The electronic structures and magnetic properties of mixed-valence Fe-based metal-organic VNU-15 frameworks: a theoretical study from linear response DFT+U calculations

The crystal symmetries, electronic structures, and magnetic properties of metal-organic VNU-15 frameworks (VNU = Vietnam National University) were investigated using density functional calculations (DFT) with an on-site Coulomb repulsion approximation, U eff , of 4.30 eV, determined via the linear response method. Two different orientations of dimethylammonium (DMA + ) cations in VNU-15 were investigated. Antiferromagnetic configurations were predicted to be the ground states, with Fe ions in high-spin states for both phases.
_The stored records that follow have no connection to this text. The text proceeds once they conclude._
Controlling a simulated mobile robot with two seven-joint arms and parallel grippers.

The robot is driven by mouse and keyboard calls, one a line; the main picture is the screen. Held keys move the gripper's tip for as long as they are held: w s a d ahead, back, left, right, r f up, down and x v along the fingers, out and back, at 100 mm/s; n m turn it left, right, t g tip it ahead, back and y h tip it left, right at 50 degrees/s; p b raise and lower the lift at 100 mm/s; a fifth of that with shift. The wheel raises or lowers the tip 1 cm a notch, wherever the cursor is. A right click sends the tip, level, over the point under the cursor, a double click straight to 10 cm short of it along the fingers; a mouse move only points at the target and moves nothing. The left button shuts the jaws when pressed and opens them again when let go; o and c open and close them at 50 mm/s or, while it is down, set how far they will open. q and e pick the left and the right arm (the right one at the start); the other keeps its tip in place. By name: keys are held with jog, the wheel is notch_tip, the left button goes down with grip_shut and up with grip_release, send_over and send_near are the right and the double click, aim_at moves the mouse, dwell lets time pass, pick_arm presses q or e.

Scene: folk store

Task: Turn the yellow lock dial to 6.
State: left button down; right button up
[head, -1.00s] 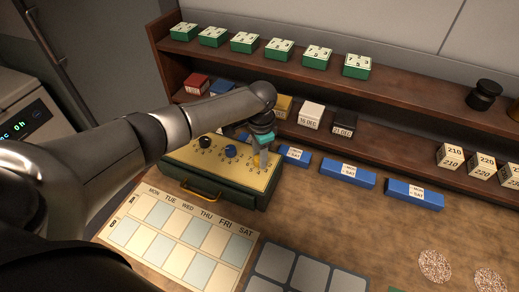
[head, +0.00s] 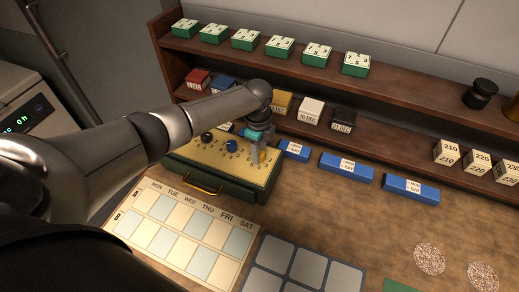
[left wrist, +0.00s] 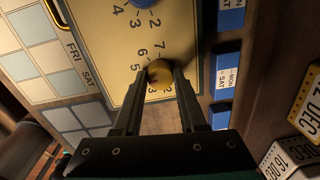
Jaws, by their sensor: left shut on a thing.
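The lock box (head: 221,182) is dark green with a pale yellow top and a brass handle. Three dials stand on it: a black dial (head: 207,137), a blue dial (head: 231,146) and the yellow dial (left wrist: 160,74) at the right end. My left gripper (head: 259,156) points down over the right end and is shut on the yellow dial, mostly hiding it in the head view. In the left wrist view, the two fingers (left wrist: 160,82) sit on either side of the yellow dial. Printed numbers ring it, with 7, 6 and 5 legible. I cannot make out its pointer. My right gripper is not in view.
A weekday chart (head: 185,230) and a grey tray (head: 300,258) lie in front of the box. Blue blocks (head: 347,167) lie to its right. Behind stands a wooden shelf (head: 400,108) with small boxes.

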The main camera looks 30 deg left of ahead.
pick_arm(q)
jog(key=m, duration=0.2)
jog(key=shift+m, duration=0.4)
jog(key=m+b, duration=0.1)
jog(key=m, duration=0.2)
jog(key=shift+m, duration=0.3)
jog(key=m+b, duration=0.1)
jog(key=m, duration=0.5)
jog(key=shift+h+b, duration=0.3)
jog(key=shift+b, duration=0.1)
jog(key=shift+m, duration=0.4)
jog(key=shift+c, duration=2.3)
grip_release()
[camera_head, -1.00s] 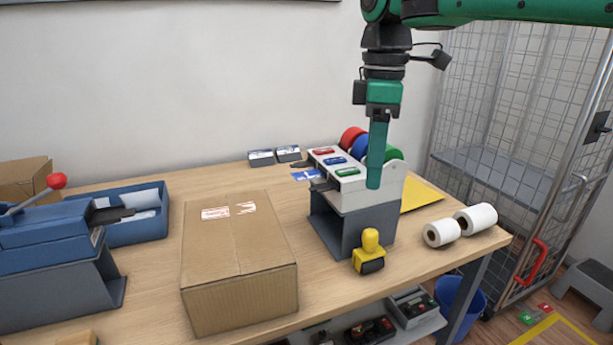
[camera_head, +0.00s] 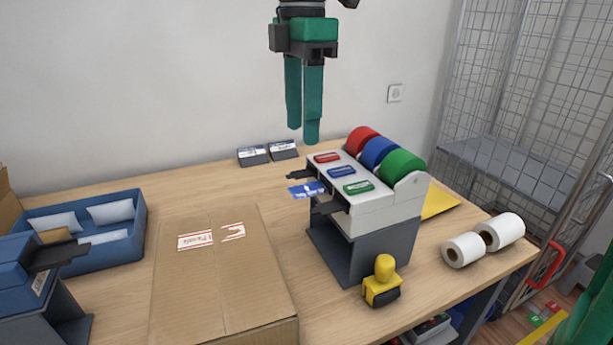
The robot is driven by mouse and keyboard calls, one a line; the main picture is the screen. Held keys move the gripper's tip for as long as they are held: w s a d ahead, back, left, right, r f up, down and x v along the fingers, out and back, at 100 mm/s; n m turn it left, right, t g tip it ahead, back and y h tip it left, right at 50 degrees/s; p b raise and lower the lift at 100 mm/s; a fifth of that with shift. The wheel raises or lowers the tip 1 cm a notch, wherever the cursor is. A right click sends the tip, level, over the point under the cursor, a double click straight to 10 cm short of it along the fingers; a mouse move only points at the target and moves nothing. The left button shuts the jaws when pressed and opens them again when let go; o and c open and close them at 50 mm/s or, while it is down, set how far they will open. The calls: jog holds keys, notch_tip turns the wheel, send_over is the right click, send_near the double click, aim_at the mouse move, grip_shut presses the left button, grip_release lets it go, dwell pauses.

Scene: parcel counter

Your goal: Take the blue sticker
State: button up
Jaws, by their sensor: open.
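The blue sticker (camera_head: 306,190) sticks out of the left side of the label dispenser (camera_head: 370,215), at its middle slot, between two dark outlets. It is blue with white marks. The dispenser carries a red roll (camera_head: 362,140), a blue roll (camera_head: 380,152) and a green roll (camera_head: 402,168), with red, blue and green buttons in front of them. My gripper (camera_head: 305,138) hangs above and behind the sticker, with its two green fingers pointing down. It is open and empty, and the fingers look apart from the dispenser.
A taped cardboard box (camera_head: 222,270) stands left of the dispenser. A yellow-handled stamp (camera_head: 381,282) stands in front of it. White paper rolls (camera_head: 484,240) lie at the right. A wire cage (camera_head: 530,110) stands at the right.

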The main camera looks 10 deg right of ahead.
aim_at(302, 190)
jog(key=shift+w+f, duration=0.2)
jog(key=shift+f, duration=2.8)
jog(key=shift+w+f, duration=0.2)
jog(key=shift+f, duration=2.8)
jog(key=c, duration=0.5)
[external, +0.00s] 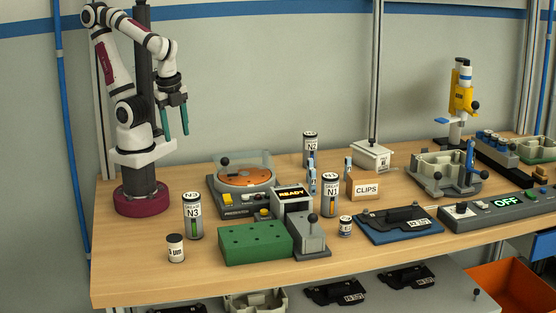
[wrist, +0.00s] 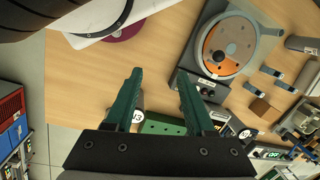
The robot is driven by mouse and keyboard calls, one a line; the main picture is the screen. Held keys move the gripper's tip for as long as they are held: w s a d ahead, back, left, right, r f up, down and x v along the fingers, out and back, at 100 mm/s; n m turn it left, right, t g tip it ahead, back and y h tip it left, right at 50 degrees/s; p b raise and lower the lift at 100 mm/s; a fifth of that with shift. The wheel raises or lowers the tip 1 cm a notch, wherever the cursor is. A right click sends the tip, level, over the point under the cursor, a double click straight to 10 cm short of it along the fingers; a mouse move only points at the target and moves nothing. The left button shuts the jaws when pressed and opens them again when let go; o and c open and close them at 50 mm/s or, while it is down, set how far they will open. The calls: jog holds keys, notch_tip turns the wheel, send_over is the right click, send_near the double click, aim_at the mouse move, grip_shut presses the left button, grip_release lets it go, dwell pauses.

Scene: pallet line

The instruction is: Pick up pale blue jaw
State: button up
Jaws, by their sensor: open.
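In the external view, a small pale blue upright piece (external: 312,182) stands between the turntable unit and grease can N1, partly crowded by its neighbours. Another bluish piece (external: 348,168) stands behind the CLIPS box. In the wrist view, small blue-grey pieces lie right of the turntable, one of them here (wrist: 271,72); I cannot tell which is the pale blue jaw. My gripper (external: 174,122) hangs high at the left above the table, well away from these pieces. Its green fingers are apart and empty, also in the wrist view (wrist: 160,90).
The turntable unit (external: 245,178) stands between my arm and the pieces. Cans N3 (external: 193,220), N1 (external: 330,198) and N2 (external: 310,146) stand upright. The green block (external: 254,244), CLIPS box (external: 365,190) and blue tray (external: 399,226) crowd the middle.

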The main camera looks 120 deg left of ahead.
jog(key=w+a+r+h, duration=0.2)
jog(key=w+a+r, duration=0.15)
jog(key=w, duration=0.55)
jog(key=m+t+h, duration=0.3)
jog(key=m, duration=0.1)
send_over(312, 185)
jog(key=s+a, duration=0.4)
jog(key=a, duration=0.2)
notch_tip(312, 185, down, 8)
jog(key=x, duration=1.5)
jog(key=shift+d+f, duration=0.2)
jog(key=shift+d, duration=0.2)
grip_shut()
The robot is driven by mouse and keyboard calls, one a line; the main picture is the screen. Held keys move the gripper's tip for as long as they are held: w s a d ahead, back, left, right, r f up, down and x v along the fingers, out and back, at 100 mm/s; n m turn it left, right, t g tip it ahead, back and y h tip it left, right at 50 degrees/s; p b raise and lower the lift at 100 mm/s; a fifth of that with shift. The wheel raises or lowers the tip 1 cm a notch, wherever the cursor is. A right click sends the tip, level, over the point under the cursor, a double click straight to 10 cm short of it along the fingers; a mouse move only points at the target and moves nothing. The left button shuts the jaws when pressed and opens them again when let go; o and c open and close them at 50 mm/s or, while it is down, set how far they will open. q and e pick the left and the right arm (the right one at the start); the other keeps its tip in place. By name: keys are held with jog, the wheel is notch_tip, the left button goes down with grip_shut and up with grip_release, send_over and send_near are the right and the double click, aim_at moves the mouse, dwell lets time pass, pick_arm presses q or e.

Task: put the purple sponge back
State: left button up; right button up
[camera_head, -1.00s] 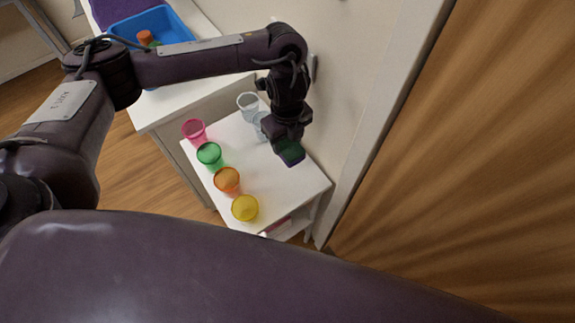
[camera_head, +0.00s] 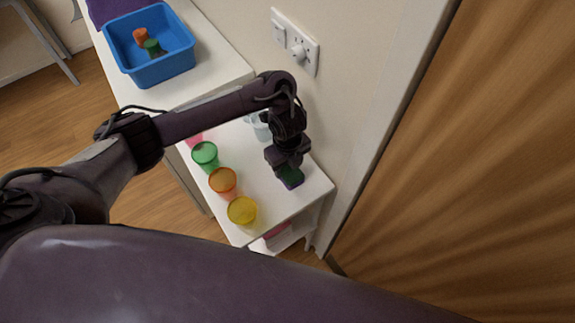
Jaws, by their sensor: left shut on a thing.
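The sponge (camera_head: 291,177), dark green on top with a purple edge below, is at my left gripper (camera_head: 289,167) over the right part of the small white table (camera_head: 262,199). My left gripper points down and is shut on the sponge. I cannot tell whether the sponge touches the table top. The fingers are mostly hidden by the wrist. My right gripper is not in view.
Green (camera_head: 205,156), orange (camera_head: 222,182) and yellow (camera_head: 242,210) cups line the table's left side. A pink cup (camera_head: 194,140) and clear cups (camera_head: 259,126) are partly behind my arm. A blue bin (camera_head: 152,70) with items stands on the white counter (camera_head: 205,50).

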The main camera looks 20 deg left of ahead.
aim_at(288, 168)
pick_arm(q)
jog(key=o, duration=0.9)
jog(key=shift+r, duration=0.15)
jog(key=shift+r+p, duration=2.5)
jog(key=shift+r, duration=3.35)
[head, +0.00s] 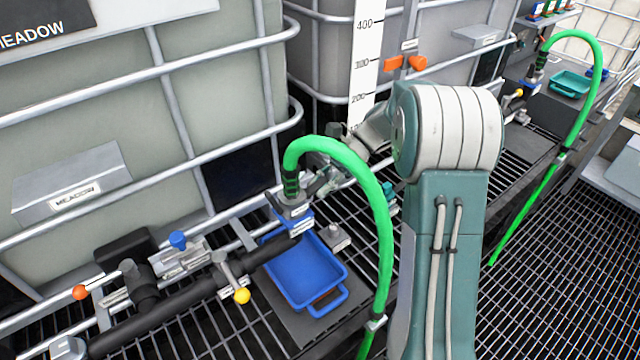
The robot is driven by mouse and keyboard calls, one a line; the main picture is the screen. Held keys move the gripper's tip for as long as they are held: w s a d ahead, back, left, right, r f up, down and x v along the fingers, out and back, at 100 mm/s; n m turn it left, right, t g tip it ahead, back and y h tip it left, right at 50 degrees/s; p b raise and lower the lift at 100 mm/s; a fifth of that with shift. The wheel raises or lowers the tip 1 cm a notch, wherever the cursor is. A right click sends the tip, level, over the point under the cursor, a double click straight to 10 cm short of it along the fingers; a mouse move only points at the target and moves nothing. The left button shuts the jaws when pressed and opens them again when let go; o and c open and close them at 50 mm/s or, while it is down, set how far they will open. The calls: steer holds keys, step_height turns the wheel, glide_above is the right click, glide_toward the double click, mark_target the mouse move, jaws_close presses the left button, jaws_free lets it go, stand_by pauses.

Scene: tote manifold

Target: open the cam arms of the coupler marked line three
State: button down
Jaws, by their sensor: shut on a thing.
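The near coupler (291,207) is a grey fitting at the end of the green hose (383,235), above a blue collar. Its small labels are too small to read, so I cannot tell whether it is line three. My gripper (318,186) is at the right side of this coupler, partly hidden behind the hose's bend. It is shut on what appears to be a cam arm there; the exact contact is unclear. The other cam arm's position is not clear. A second green hose (590,50) arches from another coupler (541,62) at the far right.
A blue tray (336,273) lies under the near coupler. Black pipework (190,305) with orange, blue and yellow knobbed handles runs to the left. Caged totes (130,150) stand behind. Open grating (560,260) lies at right.

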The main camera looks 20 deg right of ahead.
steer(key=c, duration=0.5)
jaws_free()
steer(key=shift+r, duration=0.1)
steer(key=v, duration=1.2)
Furthermore, VNU-15 had intrinsic semiconductor electronic behavior with a small band gap of about 1.20 eV. The change in the orientation of DMA + led to changes in the dispersion of the band structure, the band gap, and the Fe contributions to the valence band and conduction band. A fascinating feature was found involving exchange of oxidation numbers between two adjacent Fe atoms in the two phases. Our results revealed that VNU-15 has strong oxidation activity and predicted the important role of an anisotropic effect on the hole and electron effective masses. The findings presented that the electronic and magnetic properties could be controlled via hydrogen bonds and proved VNU-15 to be a prospective material for photocatalytic applications. The effects of DMA + cation orientation on the electronic structures and magnetic properties of the metal-organic framework VNU-15 are investigated, and VNU-15 is proved to be a prospective material for photocatalytic applications.